The Sri Lanka Computer Emergency Readiness Team (Sri Lanka CERT) recently conducted a Cyber Safety Training Programme for staff members of the Parliament of Sri Lanka, as part of its ongoing efforts to strengthen cybersecurity awareness across the public sector.

A release issued yesterday by Sri Lanka CERT said: The training programme was organised following the directive of President Anura Kumara Dissanayake, who has instructed the Ministry of Digital Economy and Sri Lanka CERT to enhance the digital security capacity of government officers across state institutions.

Participants in this capacity building programme included department heads, senior officials, and the Secretary-General of Parliament, Kushani Rohanadeera.

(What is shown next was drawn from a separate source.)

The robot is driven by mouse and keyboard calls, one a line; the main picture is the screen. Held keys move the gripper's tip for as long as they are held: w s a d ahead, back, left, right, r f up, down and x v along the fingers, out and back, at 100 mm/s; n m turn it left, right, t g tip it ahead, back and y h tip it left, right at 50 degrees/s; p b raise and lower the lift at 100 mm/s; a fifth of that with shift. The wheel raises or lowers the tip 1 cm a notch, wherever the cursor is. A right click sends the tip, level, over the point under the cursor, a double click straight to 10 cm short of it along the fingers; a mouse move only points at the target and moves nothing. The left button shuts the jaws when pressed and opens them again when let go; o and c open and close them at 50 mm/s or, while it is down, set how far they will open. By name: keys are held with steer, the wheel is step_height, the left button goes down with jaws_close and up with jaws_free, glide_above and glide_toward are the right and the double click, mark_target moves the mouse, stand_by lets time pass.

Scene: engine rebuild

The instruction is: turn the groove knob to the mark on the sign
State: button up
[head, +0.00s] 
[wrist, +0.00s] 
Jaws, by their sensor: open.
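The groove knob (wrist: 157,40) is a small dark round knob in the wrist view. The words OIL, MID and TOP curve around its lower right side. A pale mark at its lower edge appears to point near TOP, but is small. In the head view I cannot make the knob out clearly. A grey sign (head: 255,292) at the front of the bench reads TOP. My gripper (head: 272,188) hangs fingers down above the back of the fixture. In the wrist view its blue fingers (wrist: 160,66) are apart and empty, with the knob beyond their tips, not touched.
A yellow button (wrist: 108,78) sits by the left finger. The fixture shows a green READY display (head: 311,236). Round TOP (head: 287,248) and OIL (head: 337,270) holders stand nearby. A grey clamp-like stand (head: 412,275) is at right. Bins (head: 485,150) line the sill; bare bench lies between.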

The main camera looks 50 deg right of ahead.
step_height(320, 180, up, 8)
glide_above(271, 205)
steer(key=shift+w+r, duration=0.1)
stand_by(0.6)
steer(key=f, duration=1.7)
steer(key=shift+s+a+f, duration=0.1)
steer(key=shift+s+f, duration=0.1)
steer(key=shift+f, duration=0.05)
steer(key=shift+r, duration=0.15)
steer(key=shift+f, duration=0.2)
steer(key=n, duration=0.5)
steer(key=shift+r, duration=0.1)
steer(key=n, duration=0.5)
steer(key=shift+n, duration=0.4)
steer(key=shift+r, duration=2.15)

The sessions were conducted by Nirosh Ananda, Chief Information Security Officer of Sri Lanka CERT; Charuka Damunupola, Lead Information Security Engineer; and Thilina Dissanayake, Manager Capacity Development on Cyber Safety.

The workshop covered several key topics, including crisis management in social media contexts, cybersecurity and online safety, ethical and responsible use of social media, and emerging trends in digital media. These sessions aimed to equip participants with the knowledge and skills required to adopt safer digital practices in their professional roles and to better understand the evolving landscape of cyber threats.

Through the training, participants gained practical insights into protecting sensitive information, maintaining professional standards in online communication, and effectively managing digital risks and challenges in today’s interconnected environment.This initiative forms part of Sri Lanka CERT’s broader efforts to enhance cybersecurity awareness and build cyber resilience across government institutions in Sri Lanka.